Mayor Walt Maddox said the shelter could be open for weeks.

"There's no easy path out of this situation," he said.

Frank Lambert said he has been stuck in the shelter for weeks because he lacked bus fare out of town and wasn't interested in aid from FEMA, which he hasn't trusted since Hurricane Katrina in 2005. Lambert said the Alabama storm swept away his home, three vintage motorcycles, an album collection, medals and ribbons from Vietnam, and nearly everything else he owned.

"Everything I have is in two suitcases," said Lambert, 60. "There are people here who if they had somewhere else to go they wouldn't be here."

Only 300 or so people were in shelters three days after the twisters hit on April 27, a statistic that state officials cited to praise the resilience and generosity of people in Alabama.

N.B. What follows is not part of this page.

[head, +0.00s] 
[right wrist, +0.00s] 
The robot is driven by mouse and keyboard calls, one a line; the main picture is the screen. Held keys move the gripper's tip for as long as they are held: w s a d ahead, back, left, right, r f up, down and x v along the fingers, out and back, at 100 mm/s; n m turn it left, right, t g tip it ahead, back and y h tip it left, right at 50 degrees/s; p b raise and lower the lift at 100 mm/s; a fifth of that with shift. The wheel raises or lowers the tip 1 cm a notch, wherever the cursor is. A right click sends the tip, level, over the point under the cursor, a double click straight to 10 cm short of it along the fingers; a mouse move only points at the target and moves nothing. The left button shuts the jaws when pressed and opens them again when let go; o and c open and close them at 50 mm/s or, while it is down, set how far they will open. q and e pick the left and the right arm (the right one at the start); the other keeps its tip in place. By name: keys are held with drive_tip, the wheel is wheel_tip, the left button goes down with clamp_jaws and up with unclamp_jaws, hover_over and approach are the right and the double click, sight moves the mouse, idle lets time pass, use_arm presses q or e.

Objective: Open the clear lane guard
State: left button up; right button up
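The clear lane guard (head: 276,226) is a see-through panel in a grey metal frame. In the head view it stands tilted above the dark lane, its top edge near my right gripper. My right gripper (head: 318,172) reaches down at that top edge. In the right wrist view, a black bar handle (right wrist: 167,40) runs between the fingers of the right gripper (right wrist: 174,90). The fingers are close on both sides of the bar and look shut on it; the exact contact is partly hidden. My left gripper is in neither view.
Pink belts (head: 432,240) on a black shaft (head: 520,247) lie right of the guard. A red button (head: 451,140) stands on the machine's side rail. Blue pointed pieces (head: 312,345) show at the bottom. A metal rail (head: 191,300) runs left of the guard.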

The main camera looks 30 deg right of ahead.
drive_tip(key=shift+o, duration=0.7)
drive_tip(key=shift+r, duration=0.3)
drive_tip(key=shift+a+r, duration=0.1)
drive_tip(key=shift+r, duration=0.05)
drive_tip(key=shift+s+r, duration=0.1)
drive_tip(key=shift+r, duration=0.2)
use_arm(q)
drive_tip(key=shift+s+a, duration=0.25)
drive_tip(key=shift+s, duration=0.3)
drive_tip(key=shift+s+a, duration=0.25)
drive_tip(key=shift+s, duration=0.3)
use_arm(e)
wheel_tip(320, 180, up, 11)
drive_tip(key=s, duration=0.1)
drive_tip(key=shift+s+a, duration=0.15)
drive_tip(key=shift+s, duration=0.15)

Many residents provided homes for friends and relatives in the aftermath, and still others took in complete strangers they found staggering through the wreckage.

But some of those who went to shelters set up by the American Red Cross, churches or other organizations are still there. Officials said 89 people remain at the gym shelter in Tuscaloosa, and four are still living at a church in a hard-hit section of Birmingham, about 50 miles to the northeast.

Red Cross spokesman Brian Scoles said the Birmingham shelter will close soon because everyone there has somewhere else to stay. He said the Tuscaloosa shelter will remain open partly because of major storm damage to a Salvation Army shelter that housed homeless people from west Alabama.

"It is unusually long for a Red Cross shelter (to operated), but we're not going to put those people out on the street," Scoles said.

The Red Cross said that as of Wednesday, more than 280 people remained in eight shelters that opened in western Mississippi and Tennessee as floodwaters from the Mississippi River inundated the region. There wasn't any indication that tornado survivors also were living there, but the agency said it couldn't rule out the possibility that people fleeing the tornado-ravaged areas also were in the shelters.

In Tuscaloosa, Lambert has had all he can take of shelter life. Bus fare finally in hand because of the kindness of a church donor, he is going to Guntersville, where he intends to stay with an aunt and uncle in a plantation-style home.

"You've still got players in here, people playing the system, complaining about everything," he said.

A few miles away, Flora and Michael Thomas are living in their home despite losing power, part of the roof and some windows because, they said, FEMA denied them help for temporary housing.

For all the damage to their neighborhood and the three deaths that occurred just down the street, they prefer their flawed house to a shelter.

"I can adapt," said Thomas, sitting by the open front door on a hot day. "There ain't nothing like your own space."